It sometimes seems as if the need for espionage springs eternal. As soon as one enemy is defeated, another who must be spied upon arises. Therefore, fears that John le Carré, whose most celebrated work was about espionage during the Cold War, would find himself without a subject after the fall of the Berlin Wall were mistaken: Islamic fundamentalism rushed obligingly in to fill the gap for him.

The need for spying in the new situation was obvious; indeed, the situation was particularly suited to le Carré's rather convoluted style of narrative because of the inherent difficulties of distinguishing between terrorists on the one hand and ordinary peaceful citizens on the other, sympathisers being somewhere in between the two.
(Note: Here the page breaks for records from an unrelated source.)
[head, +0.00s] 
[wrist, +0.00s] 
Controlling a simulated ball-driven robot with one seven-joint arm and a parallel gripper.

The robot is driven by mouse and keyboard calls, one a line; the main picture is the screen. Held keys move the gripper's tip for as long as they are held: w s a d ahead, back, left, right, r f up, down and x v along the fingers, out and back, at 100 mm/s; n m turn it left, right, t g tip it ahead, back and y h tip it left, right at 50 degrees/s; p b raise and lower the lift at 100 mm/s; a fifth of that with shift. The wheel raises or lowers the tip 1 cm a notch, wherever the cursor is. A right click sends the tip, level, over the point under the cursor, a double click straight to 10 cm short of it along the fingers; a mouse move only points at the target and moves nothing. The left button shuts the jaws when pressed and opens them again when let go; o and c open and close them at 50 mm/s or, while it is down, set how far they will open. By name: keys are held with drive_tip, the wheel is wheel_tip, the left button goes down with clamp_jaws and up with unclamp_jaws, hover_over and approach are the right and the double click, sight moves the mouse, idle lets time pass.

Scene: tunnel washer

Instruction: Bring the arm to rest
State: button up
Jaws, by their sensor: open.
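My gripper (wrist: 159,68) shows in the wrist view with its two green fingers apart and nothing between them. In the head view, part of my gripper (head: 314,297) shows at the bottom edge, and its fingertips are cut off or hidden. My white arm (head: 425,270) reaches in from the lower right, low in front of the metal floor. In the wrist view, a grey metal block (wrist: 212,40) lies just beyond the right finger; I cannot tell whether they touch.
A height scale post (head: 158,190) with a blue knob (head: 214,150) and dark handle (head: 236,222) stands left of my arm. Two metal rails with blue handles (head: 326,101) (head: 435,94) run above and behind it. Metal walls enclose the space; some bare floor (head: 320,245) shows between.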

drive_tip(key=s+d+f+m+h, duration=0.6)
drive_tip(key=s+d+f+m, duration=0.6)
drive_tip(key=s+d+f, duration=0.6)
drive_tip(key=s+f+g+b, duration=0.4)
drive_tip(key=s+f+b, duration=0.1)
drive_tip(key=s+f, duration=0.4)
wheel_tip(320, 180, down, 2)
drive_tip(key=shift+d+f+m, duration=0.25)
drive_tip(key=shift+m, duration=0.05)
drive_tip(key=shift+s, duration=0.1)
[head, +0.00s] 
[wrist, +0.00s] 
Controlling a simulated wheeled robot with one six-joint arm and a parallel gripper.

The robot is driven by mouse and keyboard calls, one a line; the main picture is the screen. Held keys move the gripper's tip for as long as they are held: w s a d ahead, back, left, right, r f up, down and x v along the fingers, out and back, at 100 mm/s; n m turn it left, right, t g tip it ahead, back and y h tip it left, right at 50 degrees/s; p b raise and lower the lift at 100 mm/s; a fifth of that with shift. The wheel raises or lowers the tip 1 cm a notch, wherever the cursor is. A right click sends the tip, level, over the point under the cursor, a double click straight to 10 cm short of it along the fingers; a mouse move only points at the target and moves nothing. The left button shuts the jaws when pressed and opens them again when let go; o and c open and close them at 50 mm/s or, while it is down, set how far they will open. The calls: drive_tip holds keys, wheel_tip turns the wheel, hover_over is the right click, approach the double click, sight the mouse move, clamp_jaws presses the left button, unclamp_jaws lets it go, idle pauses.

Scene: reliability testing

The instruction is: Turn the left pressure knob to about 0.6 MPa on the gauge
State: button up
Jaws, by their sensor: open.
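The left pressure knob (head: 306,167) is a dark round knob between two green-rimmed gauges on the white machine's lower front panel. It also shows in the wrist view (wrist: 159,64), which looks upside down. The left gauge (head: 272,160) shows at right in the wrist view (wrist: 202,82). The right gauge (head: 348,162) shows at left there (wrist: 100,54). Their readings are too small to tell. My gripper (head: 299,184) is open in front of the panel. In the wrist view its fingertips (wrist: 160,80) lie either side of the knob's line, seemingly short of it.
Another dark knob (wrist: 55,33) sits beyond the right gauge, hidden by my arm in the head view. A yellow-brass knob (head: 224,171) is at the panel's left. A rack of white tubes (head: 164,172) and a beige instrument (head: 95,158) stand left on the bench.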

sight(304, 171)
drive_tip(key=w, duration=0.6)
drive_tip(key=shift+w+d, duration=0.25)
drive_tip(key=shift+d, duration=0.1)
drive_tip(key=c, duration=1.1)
In A Most Wanted Man a half-­Russian, half-­Chechen illegal immigrant to Germany with a past as a Muslim activist becomes the object of the unfair and unscrupulous attentions of German, British and American spies. As usual in le Carré, the spies are as much concerned with doing each other down as with the ostensible object of their investigation. The illegal immigrant is befriended by a radically, though not implausibly, humourless German female civil rights lawyer and an unlikely and unlikeable British private banker, both of whom are "turned" by the intelligence services of their respective countries.

Although le Carré is clearly sympathetic to the Muslim characters in his story, making them morally superior to the Westerners, they are unrealistic and almost ­zombie-like. They are caricatures, and no doubt Edward Said, if he were still alive, would accuse him of orientalism (in this instance with some justice). The convolutions of the plot are so great that they are difficult to follow, and unfortunately none of the characters is sufficiently sympathetic for us to care in the slightest what happens to him.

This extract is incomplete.